I was also looking through the datasheets for the rails and I think there’s another problem: the required vertical parallelism of the surfaces the two rails sit on (the allowed height difference between rail 1 and rail 2).

The TBI datasheet says I get 120µm tolerance for Z0-preloaded blocks but their image also shows a 500mm separation between the rails. When I look at the Hiwin and CPC datasheets, they calculate this using an equation of the form tolerance = <constant> * separation, where tolerance is 4e-4 for CPC and ~2.6e-4 for Hiwin. If I assume TBI rails are governed by a similar equation, the constant would be 0.120/500 = 2.4e-4. With my current 88mm separation, I get:

Brand Constant Tolerance
CPC 4e-4 35µm
Hiwin 2.6e-4 23µm
TBI 2.4e-4 21µm

And to add to the complexity a bit more, there’s variance in the heights of the carriages themselves.

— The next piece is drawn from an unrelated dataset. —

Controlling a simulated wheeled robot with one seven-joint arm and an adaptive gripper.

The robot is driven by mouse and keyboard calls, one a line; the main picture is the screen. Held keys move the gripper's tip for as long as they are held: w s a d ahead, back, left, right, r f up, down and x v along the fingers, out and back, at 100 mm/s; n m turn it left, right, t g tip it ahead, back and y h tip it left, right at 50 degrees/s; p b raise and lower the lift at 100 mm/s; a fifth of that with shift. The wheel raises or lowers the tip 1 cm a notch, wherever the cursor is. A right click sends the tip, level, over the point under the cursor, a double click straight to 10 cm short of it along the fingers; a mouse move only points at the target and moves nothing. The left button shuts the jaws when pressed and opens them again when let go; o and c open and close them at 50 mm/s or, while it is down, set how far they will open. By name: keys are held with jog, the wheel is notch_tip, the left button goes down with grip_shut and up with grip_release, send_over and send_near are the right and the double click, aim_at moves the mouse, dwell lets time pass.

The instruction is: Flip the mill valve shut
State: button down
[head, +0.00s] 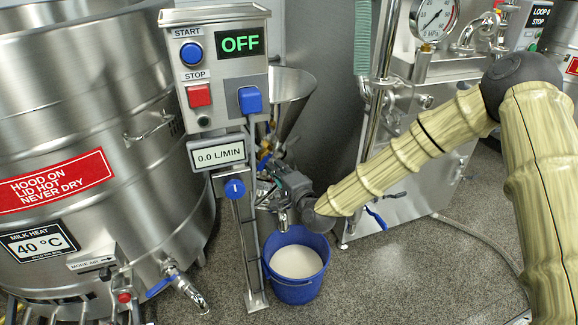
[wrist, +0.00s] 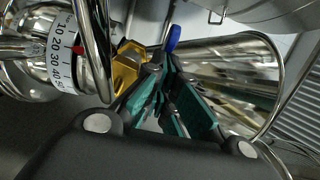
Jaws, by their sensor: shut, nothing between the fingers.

For the standard-precision carriages, the carriage height tolerance is usually ~100µm, “high” and “precision” are ~30µm, “super” precision ~15µm and “ultra” ~8µm.

Theoretically, those numbers should be subtracted from the flatness tolerances above, so I even if I go for the “ultra” precision carriages (which cost ~2x), I still need ~27µm flatness for the mounting surface.

I could try machining this on the Nomad but I fear trying to get that level of precision out of the Nomad would drive me to insanity.

@spargeltarzan, do you have any clue how expensive it would be to get a plate with those tolerances machined at Spanflug or Weerg? I’d ask but I’d have to ask them for a proper quote and not just use the automated tool.

Or is there somewhere I can just buy mounting plates made for this?

Or am I overthinking things and it’s totally fine to just ignore the specs and throw the rails on a faced plate of Aluminium?

Shim it to win it buddy

Hmm, not a bad idea. It looks like I can buy rolls of 10µm steel pretty easily and by stacking them I should be able to get the rail to within tolerance.

Is there a way to do it without a surface plate though? I’ve been putting off buying one because they’re so heavy and expensive.